- Stored data -
________________________________________
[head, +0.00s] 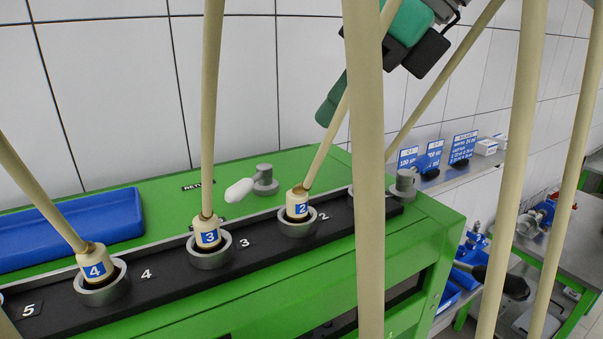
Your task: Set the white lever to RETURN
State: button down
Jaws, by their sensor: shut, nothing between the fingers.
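The white lever (240,189) is on the green bench top behind the black strip, in the middle left of the head view. It sticks out to the left of a grey round pivot (265,180), its free end tilted slightly toward me. A black label (197,185), readable only as "RET…", lies left of and behind the lever. Another dark label lies near the front edge, mostly hidden by hose 3. The lever's tip points between the two labels; I cannot tell its exact setting.
Beige hoses with plugs 4 (95,268), 3 (207,236) and 2 (297,207) rise from grey sockets and cross the view. A blue tray (70,232) lies left. A second grey post (404,184) stands right.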

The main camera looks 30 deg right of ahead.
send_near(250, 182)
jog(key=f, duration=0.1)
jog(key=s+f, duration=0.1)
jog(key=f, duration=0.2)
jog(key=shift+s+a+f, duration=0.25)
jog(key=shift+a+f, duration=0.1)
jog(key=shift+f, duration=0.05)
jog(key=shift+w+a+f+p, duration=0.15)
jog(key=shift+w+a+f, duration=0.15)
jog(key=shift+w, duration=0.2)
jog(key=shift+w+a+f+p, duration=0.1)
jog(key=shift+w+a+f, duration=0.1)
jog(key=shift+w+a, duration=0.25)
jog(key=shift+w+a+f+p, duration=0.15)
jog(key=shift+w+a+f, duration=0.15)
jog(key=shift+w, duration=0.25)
________________________________________
- The request -
Using the data above, print every line exactly, omitting pictures.

- Finished answer -
[head, +0.00s] 
Your task: Set the white lever to RETURN
State: button down
Jaws, by their sensor: shut, nothing between the fingers.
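The white lever (240,189) is on the green bench top behind the black strip, in the middle left of the head view. It sticks out to the left of a grey round pivot (265,180), its free end tilted slightly toward me. A black label (197,185), readable only as "RET…", lies left of and behind the lever. Another dark label lies near the front edge, mostly hidden by hose 3. The lever's tip points between the two labels; I cannot tell its exact setting.
Beige hoses with plugs 4 (95,268), 3 (207,236) and 2 (297,207) rise from grey sockets and cross the view. A blue tray (70,232) lies left. A second grey post (404,184) stands right.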

The main camera looks 30 deg right of ahead.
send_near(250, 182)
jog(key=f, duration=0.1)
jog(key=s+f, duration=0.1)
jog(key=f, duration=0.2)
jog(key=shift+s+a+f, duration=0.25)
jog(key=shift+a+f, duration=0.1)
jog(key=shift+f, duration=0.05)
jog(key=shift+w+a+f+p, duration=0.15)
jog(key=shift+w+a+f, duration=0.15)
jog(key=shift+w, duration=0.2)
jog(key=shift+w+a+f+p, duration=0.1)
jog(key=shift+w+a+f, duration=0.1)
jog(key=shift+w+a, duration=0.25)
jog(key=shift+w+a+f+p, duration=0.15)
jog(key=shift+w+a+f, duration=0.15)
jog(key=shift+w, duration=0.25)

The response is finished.